**ITEMS**

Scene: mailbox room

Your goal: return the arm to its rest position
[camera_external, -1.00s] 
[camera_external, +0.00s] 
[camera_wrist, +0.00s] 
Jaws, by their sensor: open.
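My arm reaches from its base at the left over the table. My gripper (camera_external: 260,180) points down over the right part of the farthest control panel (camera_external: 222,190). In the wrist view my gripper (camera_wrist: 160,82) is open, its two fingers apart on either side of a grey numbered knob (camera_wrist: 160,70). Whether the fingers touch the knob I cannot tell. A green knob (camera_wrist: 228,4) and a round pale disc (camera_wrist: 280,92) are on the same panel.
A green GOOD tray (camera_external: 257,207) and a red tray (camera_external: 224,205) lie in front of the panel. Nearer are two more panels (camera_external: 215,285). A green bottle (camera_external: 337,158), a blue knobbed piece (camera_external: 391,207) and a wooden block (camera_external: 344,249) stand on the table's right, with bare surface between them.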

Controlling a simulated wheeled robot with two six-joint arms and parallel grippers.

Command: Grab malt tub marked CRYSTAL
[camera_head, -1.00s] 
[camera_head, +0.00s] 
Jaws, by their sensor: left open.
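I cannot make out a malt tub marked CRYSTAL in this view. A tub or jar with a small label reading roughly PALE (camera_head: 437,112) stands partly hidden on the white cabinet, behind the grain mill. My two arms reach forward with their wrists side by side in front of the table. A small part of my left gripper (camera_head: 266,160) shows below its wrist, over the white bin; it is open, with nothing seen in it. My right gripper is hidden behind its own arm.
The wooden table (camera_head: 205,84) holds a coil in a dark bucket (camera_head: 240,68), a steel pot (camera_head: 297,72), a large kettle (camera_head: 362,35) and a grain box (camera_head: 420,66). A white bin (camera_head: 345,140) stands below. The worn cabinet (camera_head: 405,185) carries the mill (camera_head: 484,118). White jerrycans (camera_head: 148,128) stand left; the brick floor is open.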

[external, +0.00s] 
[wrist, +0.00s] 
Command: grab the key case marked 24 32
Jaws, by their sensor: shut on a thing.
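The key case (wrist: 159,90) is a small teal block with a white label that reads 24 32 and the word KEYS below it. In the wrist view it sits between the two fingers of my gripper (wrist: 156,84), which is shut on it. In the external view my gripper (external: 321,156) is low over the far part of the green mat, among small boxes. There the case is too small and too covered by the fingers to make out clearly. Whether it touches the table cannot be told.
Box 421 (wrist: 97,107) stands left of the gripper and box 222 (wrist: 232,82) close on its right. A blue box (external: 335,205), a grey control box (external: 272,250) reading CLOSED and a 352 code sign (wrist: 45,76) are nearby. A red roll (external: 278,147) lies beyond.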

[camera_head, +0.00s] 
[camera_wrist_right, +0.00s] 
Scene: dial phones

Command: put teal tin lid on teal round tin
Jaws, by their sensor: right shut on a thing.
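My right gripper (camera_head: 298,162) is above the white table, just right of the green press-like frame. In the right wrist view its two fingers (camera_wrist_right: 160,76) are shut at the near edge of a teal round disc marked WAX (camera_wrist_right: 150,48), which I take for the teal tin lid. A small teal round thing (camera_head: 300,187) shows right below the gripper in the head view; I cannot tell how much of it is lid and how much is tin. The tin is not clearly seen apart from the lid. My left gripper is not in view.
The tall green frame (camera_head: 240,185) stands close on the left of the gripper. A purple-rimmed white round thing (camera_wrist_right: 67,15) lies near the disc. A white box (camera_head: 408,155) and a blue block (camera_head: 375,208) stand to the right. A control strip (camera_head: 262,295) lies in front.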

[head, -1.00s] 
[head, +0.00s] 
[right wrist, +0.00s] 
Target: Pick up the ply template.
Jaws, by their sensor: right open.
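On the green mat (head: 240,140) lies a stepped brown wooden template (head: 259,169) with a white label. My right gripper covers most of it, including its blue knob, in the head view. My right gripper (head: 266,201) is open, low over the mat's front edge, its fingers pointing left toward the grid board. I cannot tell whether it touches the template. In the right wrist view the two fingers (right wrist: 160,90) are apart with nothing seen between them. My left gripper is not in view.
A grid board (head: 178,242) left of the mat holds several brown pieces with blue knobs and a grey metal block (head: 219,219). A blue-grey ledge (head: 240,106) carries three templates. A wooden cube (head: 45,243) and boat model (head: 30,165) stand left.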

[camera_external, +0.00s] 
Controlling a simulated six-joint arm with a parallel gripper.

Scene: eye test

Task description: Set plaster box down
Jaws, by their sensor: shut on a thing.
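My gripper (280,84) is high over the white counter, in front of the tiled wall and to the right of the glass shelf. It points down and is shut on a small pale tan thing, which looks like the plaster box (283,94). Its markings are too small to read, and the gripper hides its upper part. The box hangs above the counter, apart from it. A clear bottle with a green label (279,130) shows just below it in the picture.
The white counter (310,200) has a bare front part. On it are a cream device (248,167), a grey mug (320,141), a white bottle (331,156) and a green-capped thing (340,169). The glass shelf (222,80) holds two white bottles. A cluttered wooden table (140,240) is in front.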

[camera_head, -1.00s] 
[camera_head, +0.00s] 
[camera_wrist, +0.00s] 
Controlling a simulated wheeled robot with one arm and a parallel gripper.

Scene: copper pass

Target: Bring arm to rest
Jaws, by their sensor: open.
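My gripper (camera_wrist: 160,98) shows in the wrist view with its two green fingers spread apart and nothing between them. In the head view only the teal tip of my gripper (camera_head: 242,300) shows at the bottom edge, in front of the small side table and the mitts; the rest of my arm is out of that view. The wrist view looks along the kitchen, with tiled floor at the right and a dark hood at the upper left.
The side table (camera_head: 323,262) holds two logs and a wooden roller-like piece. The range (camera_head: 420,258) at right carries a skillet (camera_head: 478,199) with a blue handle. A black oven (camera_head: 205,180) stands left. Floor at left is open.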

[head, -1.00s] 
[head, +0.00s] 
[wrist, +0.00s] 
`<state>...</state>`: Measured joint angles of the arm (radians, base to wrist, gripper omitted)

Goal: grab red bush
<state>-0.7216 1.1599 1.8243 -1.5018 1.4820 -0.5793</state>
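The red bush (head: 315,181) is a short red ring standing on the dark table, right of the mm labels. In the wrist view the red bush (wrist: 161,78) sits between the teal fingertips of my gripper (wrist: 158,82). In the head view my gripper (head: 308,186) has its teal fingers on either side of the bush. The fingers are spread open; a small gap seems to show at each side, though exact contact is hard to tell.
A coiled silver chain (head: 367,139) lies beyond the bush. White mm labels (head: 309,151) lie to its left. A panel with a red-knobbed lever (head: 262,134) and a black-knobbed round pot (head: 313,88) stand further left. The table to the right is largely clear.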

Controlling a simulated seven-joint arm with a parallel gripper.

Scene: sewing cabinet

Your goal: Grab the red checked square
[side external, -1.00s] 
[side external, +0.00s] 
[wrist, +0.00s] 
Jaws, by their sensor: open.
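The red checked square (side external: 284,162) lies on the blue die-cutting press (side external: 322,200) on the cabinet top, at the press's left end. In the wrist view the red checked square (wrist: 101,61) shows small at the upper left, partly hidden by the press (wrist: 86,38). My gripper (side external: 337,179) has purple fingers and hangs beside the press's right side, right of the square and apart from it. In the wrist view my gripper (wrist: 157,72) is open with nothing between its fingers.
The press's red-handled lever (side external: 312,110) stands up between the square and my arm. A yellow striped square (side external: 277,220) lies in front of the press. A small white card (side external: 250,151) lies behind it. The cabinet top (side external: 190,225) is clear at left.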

**PROBLEM DETAILS**
Copy down the material exactly as written.

**SOLUTION TO THE EXERCISE**
Scene: mailbox room

Your goal: return the arm to its rest position
[camera_external, -1.00s] 
[camera_external, +0.00s] 
[camera_wrist, +0.00s] 
Jaws, by their sensor: open.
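My arm reaches from its base at the left over the table. My gripper (camera_external: 260,180) points down over the right part of the farthest control panel (camera_external: 222,190). In the wrist view my gripper (camera_wrist: 160,82) is open, its two fingers apart on either side of a grey numbered knob (camera_wrist: 160,70). Whether the fingers touch the knob I cannot tell. A green knob (camera_wrist: 228,4) and a round pale disc (camera_wrist: 280,92) are on the same panel.
A green GOOD tray (camera_external: 257,207) and a red tray (camera_external: 224,205) lie in front of the panel. Nearer are two more panels (camera_external: 215,285). A green bottle (camera_external: 337,158), a blue knobbed piece (camera_external: 391,207) and a wooden block (camera_external: 344,249) stand on the table's right, with bare surface between them.

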Controlling a simulated wheeled robot with two six-joint arms and parallel grippers.

Command: Grab malt tub marked CRYSTAL
[camera_head, -1.00s] 
[camera_head, +0.00s] 
Jaws, by their sensor: left open.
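I cannot make out a malt tub marked CRYSTAL in this view. A tub or jar with a small label reading roughly PALE (camera_head: 437,112) stands partly hidden on the white cabinet, behind the grain mill. My two arms reach forward with their wrists side by side in front of the table. A small part of my left gripper (camera_head: 266,160) shows below its wrist, over the white bin; it is open, with nothing seen in it. My right gripper is hidden behind its own arm.
The wooden table (camera_head: 205,84) holds a coil in a dark bucket (camera_head: 240,68), a steel pot (camera_head: 297,72), a large kettle (camera_head: 362,35) and a grain box (camera_head: 420,66). A white bin (camera_head: 345,140) stands below. The worn cabinet (camera_head: 405,185) carries the mill (camera_head: 484,118). White jerrycans (camera_head: 148,128) stand left; the brick floor is open.

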[external, +0.00s] 
[wrist, +0.00s] 
Command: grab the key case marked 24 32
Jaws, by their sensor: shut on a thing.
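The key case (wrist: 159,90) is a small teal block with a white label that reads 24 32 and the word KEYS below it. In the wrist view it sits between the two fingers of my gripper (wrist: 156,84), which is shut on it. In the external view my gripper (external: 321,156) is low over the far part of the green mat, among small boxes. There the case is too small and too covered by the fingers to make out clearly. Whether it touches the table cannot be told.
Box 421 (wrist: 97,107) stands left of the gripper and box 222 (wrist: 232,82) close on its right. A blue box (external: 335,205), a grey control box (external: 272,250) reading CLOSED and a 352 code sign (wrist: 45,76) are nearby. A red roll (external: 278,147) lies beyond.

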[camera_head, +0.00s] 
[camera_wrist_right, +0.00s] 
Scene: dial phones

Command: put teal tin lid on teal round tin
Jaws, by their sensor: right shut on a thing.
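My right gripper (camera_head: 298,162) is above the white table, just right of the green press-like frame. In the right wrist view its two fingers (camera_wrist_right: 160,76) are shut at the near edge of a teal round disc marked WAX (camera_wrist_right: 150,48), which I take for the teal tin lid. A small teal round thing (camera_head: 300,187) shows right below the gripper in the head view; I cannot tell how much of it is lid and how much is tin. The tin is not clearly seen apart from the lid. My left gripper is not in view.
The tall green frame (camera_head: 240,185) stands close on the left of the gripper. A purple-rimmed white round thing (camera_wrist_right: 67,15) lies near the disc. A white box (camera_head: 408,155) and a blue block (camera_head: 375,208) stand to the right. A control strip (camera_head: 262,295) lies in front.

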[head, -1.00s] 
[head, +0.00s] 
[right wrist, +0.00s] 
Target: Pick up the ply template.
Jaws, by their sensor: right open.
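On the green mat (head: 240,140) lies a stepped brown wooden template (head: 259,169) with a white label. My right gripper covers most of it, including its blue knob, in the head view. My right gripper (head: 266,201) is open, low over the mat's front edge, its fingers pointing left toward the grid board. I cannot tell whether it touches the template. In the right wrist view the two fingers (right wrist: 160,90) are apart with nothing seen between them. My left gripper is not in view.
A grid board (head: 178,242) left of the mat holds several brown pieces with blue knobs and a grey metal block (head: 219,219). A blue-grey ledge (head: 240,106) carries three templates. A wooden cube (head: 45,243) and boat model (head: 30,165) stand left.

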[camera_external, +0.00s] 
Controlling a simulated six-joint arm with a parallel gripper.

Scene: eye test

Task description: Set plaster box down
Jaws, by their sensor: shut on a thing.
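My gripper (280,84) is high over the white counter, in front of the tiled wall and to the right of the glass shelf. It points down and is shut on a small pale tan thing, which looks like the plaster box (283,94). Its markings are too small to read, and the gripper hides its upper part. The box hangs above the counter, apart from it. A clear bottle with a green label (279,130) shows just below it in the picture.
The white counter (310,200) has a bare front part. On it are a cream device (248,167), a grey mug (320,141), a white bottle (331,156) and a green-capped thing (340,169). The glass shelf (222,80) holds two white bottles. A cluttered wooden table (140,240) is in front.

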[camera_head, -1.00s] 
[camera_head, +0.00s] 
[camera_wrist, +0.00s] 
Controlling a simulated wheeled robot with one arm and a parallel gripper.

Scene: copper pass

Target: Bring arm to rest
Jaws, by their sensor: open.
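My gripper (camera_wrist: 160,98) shows in the wrist view with its two green fingers spread apart and nothing between them. In the head view only the teal tip of my gripper (camera_head: 242,300) shows at the bottom edge, in front of the small side table and the mitts; the rest of my arm is out of that view. The wrist view looks along the kitchen, with tiled floor at the right and a dark hood at the upper left.
The side table (camera_head: 323,262) holds two logs and a wooden roller-like piece. The range (camera_head: 420,258) at right carries a skillet (camera_head: 478,199) with a blue handle. A black oven (camera_head: 205,180) stands left. Floor at left is open.

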[head, -1.00s] 
[head, +0.00s] 
[wrist, +0.00s] 
`<state>...</state>`: Measured joint angles of the arm (radians, base to wrist, gripper omitted)

Goal: grab red bush
<state>-0.7216 1.1599 1.8243 -1.5018 1.4820 -0.5793</state>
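The red bush (head: 315,181) is a short red ring standing on the dark table, right of the mm labels. In the wrist view the red bush (wrist: 161,78) sits between the teal fingertips of my gripper (wrist: 158,82). In the head view my gripper (head: 308,186) has its teal fingers on either side of the bush. The fingers are spread open; a small gap seems to show at each side, though exact contact is hard to tell.
A coiled silver chain (head: 367,139) lies beyond the bush. White mm labels (head: 309,151) lie to its left. A panel with a red-knobbed lever (head: 262,134) and a black-knobbed round pot (head: 313,88) stand further left. The table to the right is largely clear.

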Controlling a simulated seven-joint arm with a parallel gripper.

Scene: sewing cabinet

Your goal: Grab the red checked square
[side external, -1.00s] 
[side external, +0.00s] 
[wrist, +0.00s] 
Jaws, by their sensor: open.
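The red checked square (side external: 284,162) lies on the blue die-cutting press (side external: 322,200) on the cabinet top, at the press's left end. In the wrist view the red checked square (wrist: 101,61) shows small at the upper left, partly hidden by the press (wrist: 86,38). My gripper (side external: 337,179) has purple fingers and hangs beside the press's right side, right of the square and apart from it. In the wrist view my gripper (wrist: 157,72) is open with nothing between its fingers.
The press's red-handled lever (side external: 312,110) stands up between the square and my arm. A yellow striped square (side external: 277,220) lies in front of the press. A small white card (side external: 250,151) lies behind it. The cabinet top (side external: 190,225) is clear at left.

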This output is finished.